◆ **CHALLENGE**:
Extract every entry word for word.

··· DATA EXCERPTS ···

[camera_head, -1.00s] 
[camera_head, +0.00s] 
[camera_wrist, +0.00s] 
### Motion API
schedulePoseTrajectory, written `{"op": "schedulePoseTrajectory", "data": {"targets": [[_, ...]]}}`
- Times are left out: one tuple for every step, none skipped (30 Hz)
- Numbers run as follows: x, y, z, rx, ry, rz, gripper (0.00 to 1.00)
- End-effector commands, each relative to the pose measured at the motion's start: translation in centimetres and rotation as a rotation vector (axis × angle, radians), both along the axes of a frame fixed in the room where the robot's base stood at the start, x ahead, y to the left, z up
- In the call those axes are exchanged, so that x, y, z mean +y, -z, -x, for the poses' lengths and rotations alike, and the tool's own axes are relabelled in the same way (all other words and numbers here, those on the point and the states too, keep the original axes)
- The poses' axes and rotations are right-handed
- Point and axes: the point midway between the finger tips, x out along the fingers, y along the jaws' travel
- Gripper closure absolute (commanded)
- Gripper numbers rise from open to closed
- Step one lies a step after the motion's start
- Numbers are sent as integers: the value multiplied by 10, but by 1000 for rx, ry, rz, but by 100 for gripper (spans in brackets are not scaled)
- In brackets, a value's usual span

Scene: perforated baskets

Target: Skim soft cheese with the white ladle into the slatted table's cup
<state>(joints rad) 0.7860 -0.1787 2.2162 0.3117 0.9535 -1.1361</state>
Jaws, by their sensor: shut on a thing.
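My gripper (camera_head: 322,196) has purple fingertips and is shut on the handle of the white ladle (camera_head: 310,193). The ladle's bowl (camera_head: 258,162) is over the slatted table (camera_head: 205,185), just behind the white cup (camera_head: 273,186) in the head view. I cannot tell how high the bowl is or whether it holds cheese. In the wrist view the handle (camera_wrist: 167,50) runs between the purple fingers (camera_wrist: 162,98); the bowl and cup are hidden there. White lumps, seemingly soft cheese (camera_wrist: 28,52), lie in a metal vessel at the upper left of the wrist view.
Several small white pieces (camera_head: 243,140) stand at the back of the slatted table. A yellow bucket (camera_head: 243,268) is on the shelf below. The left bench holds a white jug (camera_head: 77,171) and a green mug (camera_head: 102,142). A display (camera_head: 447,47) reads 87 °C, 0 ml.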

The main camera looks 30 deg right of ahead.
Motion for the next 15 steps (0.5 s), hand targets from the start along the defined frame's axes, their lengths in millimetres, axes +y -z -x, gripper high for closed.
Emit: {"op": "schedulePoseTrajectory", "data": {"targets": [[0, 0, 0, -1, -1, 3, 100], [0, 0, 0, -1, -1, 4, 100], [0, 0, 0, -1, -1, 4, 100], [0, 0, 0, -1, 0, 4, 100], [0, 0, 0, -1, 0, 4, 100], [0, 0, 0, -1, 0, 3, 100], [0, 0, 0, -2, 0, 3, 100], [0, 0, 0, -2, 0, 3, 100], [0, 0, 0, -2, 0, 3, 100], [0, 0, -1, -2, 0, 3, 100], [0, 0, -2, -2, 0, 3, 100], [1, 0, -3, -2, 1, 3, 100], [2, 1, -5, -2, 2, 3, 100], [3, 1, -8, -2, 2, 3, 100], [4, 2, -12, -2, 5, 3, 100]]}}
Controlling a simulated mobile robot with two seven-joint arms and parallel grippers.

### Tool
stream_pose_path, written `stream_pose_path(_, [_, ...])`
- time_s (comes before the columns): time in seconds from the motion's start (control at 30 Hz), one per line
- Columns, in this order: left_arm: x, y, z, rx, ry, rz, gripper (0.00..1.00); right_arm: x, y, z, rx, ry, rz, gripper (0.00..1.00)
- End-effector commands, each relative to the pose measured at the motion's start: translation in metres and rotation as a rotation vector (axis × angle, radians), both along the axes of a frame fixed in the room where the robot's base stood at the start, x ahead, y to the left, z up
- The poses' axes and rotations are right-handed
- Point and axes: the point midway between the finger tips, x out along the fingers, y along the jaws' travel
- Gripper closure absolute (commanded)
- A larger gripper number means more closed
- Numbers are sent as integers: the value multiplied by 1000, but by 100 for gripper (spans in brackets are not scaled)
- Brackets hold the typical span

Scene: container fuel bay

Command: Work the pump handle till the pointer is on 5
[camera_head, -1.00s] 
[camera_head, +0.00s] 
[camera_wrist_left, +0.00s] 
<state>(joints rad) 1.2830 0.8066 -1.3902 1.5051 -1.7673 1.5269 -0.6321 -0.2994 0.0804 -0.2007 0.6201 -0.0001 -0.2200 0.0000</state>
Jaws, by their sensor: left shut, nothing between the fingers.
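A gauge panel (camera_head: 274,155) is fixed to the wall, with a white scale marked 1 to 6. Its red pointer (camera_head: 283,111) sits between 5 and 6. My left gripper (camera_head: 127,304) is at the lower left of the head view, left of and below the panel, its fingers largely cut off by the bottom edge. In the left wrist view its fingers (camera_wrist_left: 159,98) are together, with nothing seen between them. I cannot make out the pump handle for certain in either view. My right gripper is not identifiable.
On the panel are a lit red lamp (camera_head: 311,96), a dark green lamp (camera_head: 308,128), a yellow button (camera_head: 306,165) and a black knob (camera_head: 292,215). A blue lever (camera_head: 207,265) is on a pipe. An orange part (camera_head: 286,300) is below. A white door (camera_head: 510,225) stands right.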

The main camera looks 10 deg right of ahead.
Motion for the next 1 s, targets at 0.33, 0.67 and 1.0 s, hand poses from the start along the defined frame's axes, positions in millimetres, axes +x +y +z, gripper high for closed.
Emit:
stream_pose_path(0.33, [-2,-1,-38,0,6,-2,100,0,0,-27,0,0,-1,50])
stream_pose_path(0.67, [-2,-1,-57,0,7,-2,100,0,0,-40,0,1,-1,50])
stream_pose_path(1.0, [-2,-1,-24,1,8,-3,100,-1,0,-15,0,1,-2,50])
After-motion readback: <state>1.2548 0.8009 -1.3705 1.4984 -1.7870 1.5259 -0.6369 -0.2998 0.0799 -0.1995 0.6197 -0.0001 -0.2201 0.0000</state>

···

◆ **TASK ANSWER**:
[camera_head, -1.00s] 
[camera_head, +0.00s] 
[camera_wrist, +0.00s] 
### Motion API
schedulePoseTrajectory, written `{"op": "schedulePoseTrajectory", "data": {"targets": [[_, ...]]}}`
- Times are left out: one tuple for every step, none skipped (30 Hz)
- Numbers run as follows: x, y, z, rx, ry, rz, gripper (0.00 to 1.00)
- End-effector commands, each relative to the pose measured at the motion's start: translation in centimetres and rotation as a rotation vector (axis × angle, radians), both along the axes of a frame fixed in the room where the robot's base stood at the start, x ahead, y to the left, z up
- In the call those axes are exchanged, so that x, y, z mean +y, -z, -x, for the poses' lengths and rotations alike, and the tool's own axes are relabelled in the same way (all other words and numbers here, those on the point and the states too, keep the original axes)
- The poses' axes and rotations are right-handed
- Point and axes: the point midway between the finger tips, x out along the fingers, y along the jaws' travel
- Gripper closure absolute (commanded)
- Gripper numbers rise from open to closed
- Step one lies a step after the motion's start
- Numbers are sent as integers: the value multiplied by 10, but by 1000 for rx, ry, rz, but by 100 for gripper (spans in brackets are not scaled)
- In brackets, a value's usual span

Scene: perforated baskets

Target: Skim soft cheese with the white ladle into the slatted table's cup
<state>(joints rad) 0.7860 -0.1787 2.2162 0.3117 0.9535 -1.1361</state>
Jaws, by their sensor: shut on a thing.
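My gripper (camera_head: 322,196) has purple fingertips and is shut on the handle of the white ladle (camera_head: 310,193). The ladle's bowl (camera_head: 258,162) is over the slatted table (camera_head: 205,185), just behind the white cup (camera_head: 273,186) in the head view. I cannot tell how high the bowl is or whether it holds cheese. In the wrist view the handle (camera_wrist: 167,50) runs between the purple fingers (camera_wrist: 162,98); the bowl and cup are hidden there. White lumps, seemingly soft cheese (camera_wrist: 28,52), lie in a metal vessel at the upper left of the wrist view.
Several small white pieces (camera_head: 243,140) stand at the back of the slatted table. A yellow bucket (camera_head: 243,268) is on the shelf below. The left bench holds a white jug (camera_head: 77,171) and a green mug (camera_head: 102,142). A display (camera_head: 447,47) reads 87 °C, 0 ml.

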The main camera looks 30 deg right of ahead.
Motion for the next 15 steps (0.5 s), hand targets from the start along the defined frame's axes, their lengths in millimetres, axes +y -z -x, gripper high for closed.
Emit: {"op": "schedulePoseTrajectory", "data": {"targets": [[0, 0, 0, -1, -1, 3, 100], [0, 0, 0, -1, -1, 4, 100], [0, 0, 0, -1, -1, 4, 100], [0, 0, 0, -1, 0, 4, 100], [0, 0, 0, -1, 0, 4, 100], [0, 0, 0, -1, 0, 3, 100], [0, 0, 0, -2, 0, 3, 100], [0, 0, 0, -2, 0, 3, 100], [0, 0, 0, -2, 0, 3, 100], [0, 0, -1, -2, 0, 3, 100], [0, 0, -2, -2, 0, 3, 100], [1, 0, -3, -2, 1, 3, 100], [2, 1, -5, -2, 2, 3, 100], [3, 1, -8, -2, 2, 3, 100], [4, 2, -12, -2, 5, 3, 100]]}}
Controlling a simulated mobile robot with two seven-joint arms and parallel grippers.

### Tool
stream_pose_path, written `stream_pose_path(_, [_, ...])`
- time_s (comes before the columns): time in seconds from the motion's start (control at 30 Hz), one per line
- Columns, in this order: left_arm: x, y, z, rx, ry, rz, gripper (0.00..1.00); right_arm: x, y, z, rx, ry, rz, gripper (0.00..1.00)
- End-effector commands, each relative to the pose measured at the motion's start: translation in metres and rotation as a rotation vector (axis × angle, radians), both along the axes of a frame fixed in the room where the robot's base stood at the start, x ahead, y to the left, z up
- The poses' axes and rotations are right-handed
- Point and axes: the point midway between the finger tips, x out along the fingers, y along the jaws' travel
- Gripper closure absolute (commanded)
- A larger gripper number means more closed
- Numbers are sent as integers: the value multiplied by 1000, but by 100 for gripper (spans in brackets are not scaled)
- Brackets hold the typical span

Scene: container fuel bay

Command: Work the pump handle till the pointer is on 5
[camera_head, -1.00s] 
[camera_head, +0.00s] 
[camera_wrist_left, +0.00s] 
<state>(joints rad) 1.2830 0.8066 -1.3902 1.5051 -1.7673 1.5269 -0.6321 -0.2994 0.0804 -0.2007 0.6201 -0.0001 -0.2200 0.0000</state>
Jaws, by their sensor: left shut, nothing between the fingers.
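A gauge panel (camera_head: 274,155) is fixed to the wall, with a white scale marked 1 to 6. Its red pointer (camera_head: 283,111) sits between 5 and 6. My left gripper (camera_head: 127,304) is at the lower left of the head view, left of and below the panel, its fingers largely cut off by the bottom edge. In the left wrist view its fingers (camera_wrist_left: 159,98) are together, with nothing seen between them. I cannot make out the pump handle for certain in either view. My right gripper is not identifiable.
On the panel are a lit red lamp (camera_head: 311,96), a dark green lamp (camera_head: 308,128), a yellow button (camera_head: 306,165) and a black knob (camera_head: 292,215). A blue lever (camera_head: 207,265) is on a pipe. An orange part (camera_head: 286,300) is below. A white door (camera_head: 510,225) stands right.

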The main camera looks 10 deg right of ahead.
Motion for the next 1 s, targets at 0.33, 0.67 and 1.0 s, hand poses from the start along the defined frame's axes, positions in millimetres, axes +x +y +z, gripper high for closed.
Emit:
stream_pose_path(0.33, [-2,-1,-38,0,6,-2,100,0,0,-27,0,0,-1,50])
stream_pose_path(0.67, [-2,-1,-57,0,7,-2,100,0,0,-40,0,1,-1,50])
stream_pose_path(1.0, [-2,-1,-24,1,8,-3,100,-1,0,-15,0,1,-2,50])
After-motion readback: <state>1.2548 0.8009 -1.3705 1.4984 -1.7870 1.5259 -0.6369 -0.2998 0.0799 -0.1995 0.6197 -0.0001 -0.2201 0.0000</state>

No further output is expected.